## [Set problem]
The required output consists solely of the lines from the one containing "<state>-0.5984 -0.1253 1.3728" down to the one containing "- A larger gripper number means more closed", both included, each quoted exactly.
===== Supplied information
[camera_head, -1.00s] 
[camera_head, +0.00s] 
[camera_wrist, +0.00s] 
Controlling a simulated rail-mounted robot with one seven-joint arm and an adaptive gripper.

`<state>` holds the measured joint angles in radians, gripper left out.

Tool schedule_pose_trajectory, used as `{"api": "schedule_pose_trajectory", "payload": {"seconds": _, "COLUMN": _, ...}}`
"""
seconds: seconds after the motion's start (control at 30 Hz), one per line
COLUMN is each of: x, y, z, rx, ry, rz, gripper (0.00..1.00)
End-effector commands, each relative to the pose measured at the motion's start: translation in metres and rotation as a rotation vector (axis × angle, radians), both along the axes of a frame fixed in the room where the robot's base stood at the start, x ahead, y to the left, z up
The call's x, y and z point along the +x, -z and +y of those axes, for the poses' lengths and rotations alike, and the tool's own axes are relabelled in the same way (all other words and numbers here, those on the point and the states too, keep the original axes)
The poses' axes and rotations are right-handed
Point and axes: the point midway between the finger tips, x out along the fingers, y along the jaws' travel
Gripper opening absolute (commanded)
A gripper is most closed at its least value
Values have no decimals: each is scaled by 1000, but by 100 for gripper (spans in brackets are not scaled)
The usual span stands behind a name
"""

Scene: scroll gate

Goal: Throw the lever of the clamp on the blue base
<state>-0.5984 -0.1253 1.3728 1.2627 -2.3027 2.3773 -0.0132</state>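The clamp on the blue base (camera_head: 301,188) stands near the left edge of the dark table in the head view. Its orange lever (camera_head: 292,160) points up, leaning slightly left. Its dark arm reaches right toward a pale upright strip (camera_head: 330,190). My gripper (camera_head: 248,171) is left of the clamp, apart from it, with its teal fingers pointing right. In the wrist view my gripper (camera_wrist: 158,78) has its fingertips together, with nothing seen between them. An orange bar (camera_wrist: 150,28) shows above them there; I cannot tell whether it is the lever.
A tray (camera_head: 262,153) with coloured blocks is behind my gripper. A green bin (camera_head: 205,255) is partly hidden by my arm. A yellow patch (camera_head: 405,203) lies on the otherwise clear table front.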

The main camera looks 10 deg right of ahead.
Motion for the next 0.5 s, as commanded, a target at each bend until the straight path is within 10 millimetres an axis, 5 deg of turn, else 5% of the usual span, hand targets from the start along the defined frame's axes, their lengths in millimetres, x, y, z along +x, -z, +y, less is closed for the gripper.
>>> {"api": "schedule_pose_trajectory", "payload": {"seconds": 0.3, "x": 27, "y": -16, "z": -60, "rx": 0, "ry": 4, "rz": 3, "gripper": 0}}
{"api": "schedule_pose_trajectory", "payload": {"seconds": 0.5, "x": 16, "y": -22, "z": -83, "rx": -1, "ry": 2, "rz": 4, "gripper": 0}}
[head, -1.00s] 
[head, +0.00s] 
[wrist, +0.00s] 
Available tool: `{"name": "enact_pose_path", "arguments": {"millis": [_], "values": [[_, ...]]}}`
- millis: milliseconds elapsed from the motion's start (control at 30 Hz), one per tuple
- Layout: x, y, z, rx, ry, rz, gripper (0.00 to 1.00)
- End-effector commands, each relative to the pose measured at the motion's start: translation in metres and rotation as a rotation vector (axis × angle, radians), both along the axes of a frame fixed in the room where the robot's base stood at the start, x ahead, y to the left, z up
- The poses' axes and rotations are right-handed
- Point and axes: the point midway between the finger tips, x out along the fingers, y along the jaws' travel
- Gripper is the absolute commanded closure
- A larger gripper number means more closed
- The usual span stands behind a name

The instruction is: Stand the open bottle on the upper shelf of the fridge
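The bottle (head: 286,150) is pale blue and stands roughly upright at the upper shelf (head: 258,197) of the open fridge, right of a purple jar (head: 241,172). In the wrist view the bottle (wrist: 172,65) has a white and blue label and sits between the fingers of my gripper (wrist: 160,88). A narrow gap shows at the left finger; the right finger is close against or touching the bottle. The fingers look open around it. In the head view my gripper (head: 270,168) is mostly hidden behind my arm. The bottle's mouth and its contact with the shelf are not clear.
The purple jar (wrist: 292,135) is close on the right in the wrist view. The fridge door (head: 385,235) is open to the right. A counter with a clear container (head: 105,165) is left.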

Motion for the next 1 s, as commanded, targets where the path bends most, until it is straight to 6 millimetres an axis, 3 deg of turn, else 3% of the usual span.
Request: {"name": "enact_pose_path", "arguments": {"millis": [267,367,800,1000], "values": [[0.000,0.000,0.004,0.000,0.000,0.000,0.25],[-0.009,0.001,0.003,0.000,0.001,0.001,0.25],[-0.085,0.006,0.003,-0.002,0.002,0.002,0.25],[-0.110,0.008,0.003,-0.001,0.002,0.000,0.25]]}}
==========
===== Supplied information
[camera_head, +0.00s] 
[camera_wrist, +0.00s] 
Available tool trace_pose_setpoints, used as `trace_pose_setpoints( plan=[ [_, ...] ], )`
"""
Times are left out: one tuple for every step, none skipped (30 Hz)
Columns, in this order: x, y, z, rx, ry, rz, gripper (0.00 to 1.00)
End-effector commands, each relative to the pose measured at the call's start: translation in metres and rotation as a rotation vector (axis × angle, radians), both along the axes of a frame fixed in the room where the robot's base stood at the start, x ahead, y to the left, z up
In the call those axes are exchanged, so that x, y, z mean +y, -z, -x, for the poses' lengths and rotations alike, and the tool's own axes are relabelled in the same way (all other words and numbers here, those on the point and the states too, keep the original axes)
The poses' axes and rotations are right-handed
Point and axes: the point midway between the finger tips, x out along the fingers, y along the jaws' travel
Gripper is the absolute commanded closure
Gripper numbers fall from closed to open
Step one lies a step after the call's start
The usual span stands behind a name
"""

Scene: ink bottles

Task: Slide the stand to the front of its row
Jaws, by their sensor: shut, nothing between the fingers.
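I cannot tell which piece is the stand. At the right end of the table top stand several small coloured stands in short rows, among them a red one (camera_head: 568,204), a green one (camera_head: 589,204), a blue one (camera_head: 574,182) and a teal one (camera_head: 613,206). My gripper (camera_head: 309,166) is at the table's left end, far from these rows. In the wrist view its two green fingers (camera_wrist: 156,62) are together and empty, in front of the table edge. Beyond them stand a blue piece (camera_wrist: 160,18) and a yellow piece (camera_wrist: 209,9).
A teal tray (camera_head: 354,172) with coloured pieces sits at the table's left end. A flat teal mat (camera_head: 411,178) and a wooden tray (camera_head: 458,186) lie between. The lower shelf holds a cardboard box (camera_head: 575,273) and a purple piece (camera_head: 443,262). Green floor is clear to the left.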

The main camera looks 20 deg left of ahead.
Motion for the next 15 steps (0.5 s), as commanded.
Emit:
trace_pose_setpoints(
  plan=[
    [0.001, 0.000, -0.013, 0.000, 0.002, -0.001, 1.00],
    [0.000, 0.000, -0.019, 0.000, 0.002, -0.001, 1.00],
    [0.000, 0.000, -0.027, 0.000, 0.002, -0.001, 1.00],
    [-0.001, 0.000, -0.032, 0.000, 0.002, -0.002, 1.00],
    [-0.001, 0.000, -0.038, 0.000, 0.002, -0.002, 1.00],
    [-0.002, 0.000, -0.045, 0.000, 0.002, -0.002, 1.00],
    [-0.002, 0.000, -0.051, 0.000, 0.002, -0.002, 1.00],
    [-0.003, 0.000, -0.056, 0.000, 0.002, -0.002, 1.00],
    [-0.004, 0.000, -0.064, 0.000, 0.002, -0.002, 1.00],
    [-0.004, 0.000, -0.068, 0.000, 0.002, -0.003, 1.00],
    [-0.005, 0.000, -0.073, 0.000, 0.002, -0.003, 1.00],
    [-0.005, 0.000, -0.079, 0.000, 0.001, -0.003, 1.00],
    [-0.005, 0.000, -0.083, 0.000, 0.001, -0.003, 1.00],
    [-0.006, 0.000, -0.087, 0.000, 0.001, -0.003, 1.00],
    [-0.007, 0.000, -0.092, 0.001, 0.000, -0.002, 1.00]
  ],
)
==========
===== Supplied information
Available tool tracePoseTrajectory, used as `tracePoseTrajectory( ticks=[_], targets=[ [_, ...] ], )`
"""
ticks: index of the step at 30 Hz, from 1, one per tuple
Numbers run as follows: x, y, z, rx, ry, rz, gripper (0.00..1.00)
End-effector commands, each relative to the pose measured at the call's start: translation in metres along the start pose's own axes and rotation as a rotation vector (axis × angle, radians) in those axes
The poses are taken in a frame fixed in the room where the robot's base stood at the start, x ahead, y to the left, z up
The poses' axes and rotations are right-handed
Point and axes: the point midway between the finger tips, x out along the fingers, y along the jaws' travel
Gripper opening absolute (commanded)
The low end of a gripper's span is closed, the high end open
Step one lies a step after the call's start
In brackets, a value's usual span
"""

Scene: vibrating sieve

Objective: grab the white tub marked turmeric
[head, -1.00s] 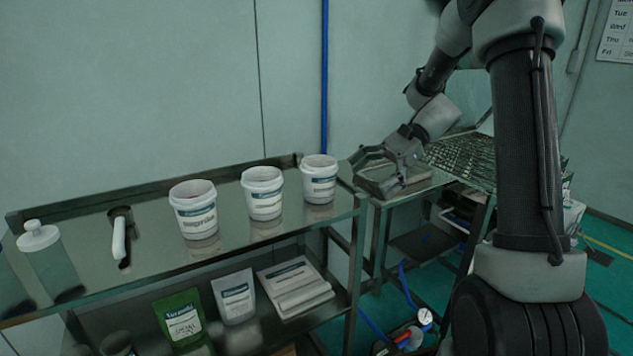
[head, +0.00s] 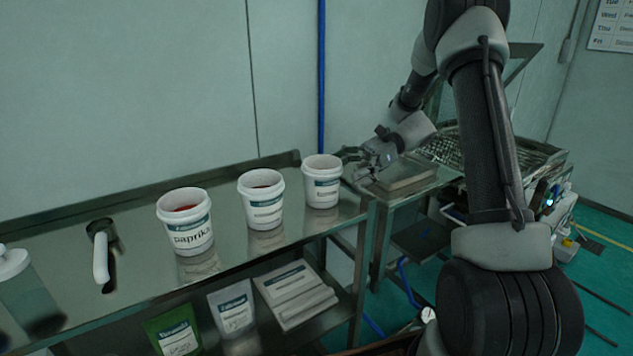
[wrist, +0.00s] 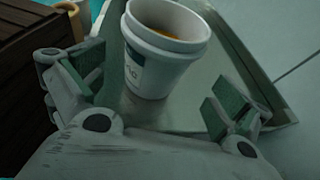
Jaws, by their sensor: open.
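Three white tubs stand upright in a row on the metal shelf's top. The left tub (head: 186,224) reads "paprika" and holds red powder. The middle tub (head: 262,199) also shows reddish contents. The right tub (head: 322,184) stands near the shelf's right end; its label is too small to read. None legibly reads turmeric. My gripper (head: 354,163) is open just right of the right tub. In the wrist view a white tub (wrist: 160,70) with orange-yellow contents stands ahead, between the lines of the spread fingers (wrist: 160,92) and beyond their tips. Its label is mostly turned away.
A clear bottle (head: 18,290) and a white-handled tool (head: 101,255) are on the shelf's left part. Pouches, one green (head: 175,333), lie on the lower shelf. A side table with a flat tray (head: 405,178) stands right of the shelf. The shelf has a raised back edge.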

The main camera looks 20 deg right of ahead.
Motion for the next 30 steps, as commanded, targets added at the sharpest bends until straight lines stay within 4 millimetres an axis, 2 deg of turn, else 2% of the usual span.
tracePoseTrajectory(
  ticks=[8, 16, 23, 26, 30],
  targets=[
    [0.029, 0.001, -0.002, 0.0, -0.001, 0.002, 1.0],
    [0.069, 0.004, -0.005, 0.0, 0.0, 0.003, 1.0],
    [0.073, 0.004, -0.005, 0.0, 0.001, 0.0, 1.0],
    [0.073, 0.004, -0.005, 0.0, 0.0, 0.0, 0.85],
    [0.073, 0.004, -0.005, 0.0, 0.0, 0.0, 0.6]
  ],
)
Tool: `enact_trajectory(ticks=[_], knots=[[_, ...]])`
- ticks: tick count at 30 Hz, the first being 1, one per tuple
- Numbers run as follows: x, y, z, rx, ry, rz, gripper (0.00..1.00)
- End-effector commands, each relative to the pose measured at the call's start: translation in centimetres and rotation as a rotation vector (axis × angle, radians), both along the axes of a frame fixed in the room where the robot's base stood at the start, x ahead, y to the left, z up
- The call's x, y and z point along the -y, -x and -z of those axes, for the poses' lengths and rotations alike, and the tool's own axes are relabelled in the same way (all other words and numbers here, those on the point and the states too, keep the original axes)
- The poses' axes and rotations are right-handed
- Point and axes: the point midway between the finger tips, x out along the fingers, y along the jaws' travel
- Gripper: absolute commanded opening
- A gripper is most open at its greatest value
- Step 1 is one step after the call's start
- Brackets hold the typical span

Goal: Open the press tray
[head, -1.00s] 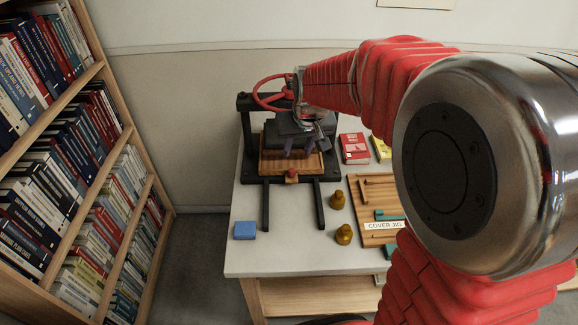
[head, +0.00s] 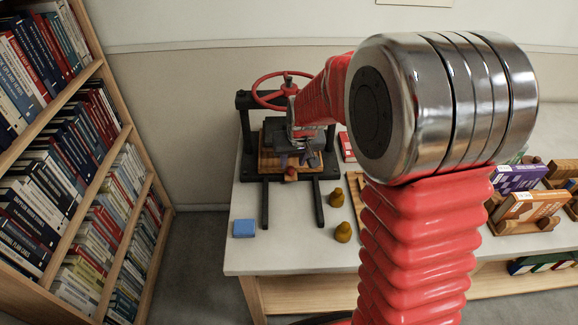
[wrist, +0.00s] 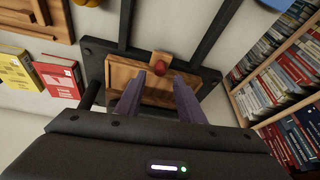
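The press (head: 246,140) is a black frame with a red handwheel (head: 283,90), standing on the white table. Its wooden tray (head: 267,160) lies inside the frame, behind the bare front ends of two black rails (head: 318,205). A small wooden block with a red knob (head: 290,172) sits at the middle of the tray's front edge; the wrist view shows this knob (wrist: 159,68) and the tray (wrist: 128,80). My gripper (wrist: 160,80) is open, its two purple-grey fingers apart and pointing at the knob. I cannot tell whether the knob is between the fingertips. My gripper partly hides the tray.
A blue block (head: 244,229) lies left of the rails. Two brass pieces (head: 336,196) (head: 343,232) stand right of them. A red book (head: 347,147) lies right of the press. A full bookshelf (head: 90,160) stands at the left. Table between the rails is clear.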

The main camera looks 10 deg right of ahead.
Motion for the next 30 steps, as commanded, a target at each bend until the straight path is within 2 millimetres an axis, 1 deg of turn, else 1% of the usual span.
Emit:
==========
## [Task solution]
<state>-0.5984 -0.1253 1.3728 1.2627 -2.3027 2.3773 -0.0132</state>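The clamp on the blue base (camera_head: 301,188) stands near the left edge of the dark table in the head view. Its orange lever (camera_head: 292,160) points up, leaning slightly left. Its dark arm reaches right toward a pale upright strip (camera_head: 330,190). My gripper (camera_head: 248,171) is left of the clamp, apart from it, with its teal fingers pointing right. In the wrist view my gripper (camera_wrist: 158,78) has its fingertips together, with nothing seen between them. An orange bar (camera_wrist: 150,28) shows above them there; I cannot tell whether it is the lever.
A tray (camera_head: 262,153) with coloured blocks is behind my gripper. A green bin (camera_head: 205,255) is partly hidden by my arm. A yellow patch (camera_head: 405,203) lies on the otherwise clear table front.

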The main camera looks 10 deg right of ahead.
Motion for the next 0.5 s, as commanded, a target at each bend until the straight path is within 10 millimetres an axis, 5 deg of turn, else 5% of the usual span, hand targets from the start along the defined frame's axes, their lengths in millimetres, x, y, z along +x, -z, +y, less is closed for the gripper.
>>> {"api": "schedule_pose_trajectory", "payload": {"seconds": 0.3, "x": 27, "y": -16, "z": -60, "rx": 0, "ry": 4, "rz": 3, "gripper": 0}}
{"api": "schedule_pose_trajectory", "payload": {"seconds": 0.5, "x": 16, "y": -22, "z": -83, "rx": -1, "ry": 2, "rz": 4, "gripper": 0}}
[head, -1.00s] 
[head, +0.00s] 
[wrist, +0.00s] 
Available tool: `{"name": "enact_pose_path", "arguments": {"millis": [_], "values": [[_, ...]]}}`
- millis: milliseconds elapsed from the motion's start (control at 30 Hz), one per tuple
- Layout: x, y, z, rx, ry, rz, gripper (0.00 to 1.00)
- End-effector commands, each relative to the pose measured at the motion's start: translation in metres and rotation as a rotation vector (axis × angle, radians), both along the axes of a frame fixed in the room where the robot's base stood at the start, x ahead, y to the left, z up
- The poses' axes and rotations are right-handed
- Point and axes: the point midway between the finger tips, x out along the fingers, y along the jaws' travel
- Gripper is the absolute commanded closure
- A larger gripper number means more closed

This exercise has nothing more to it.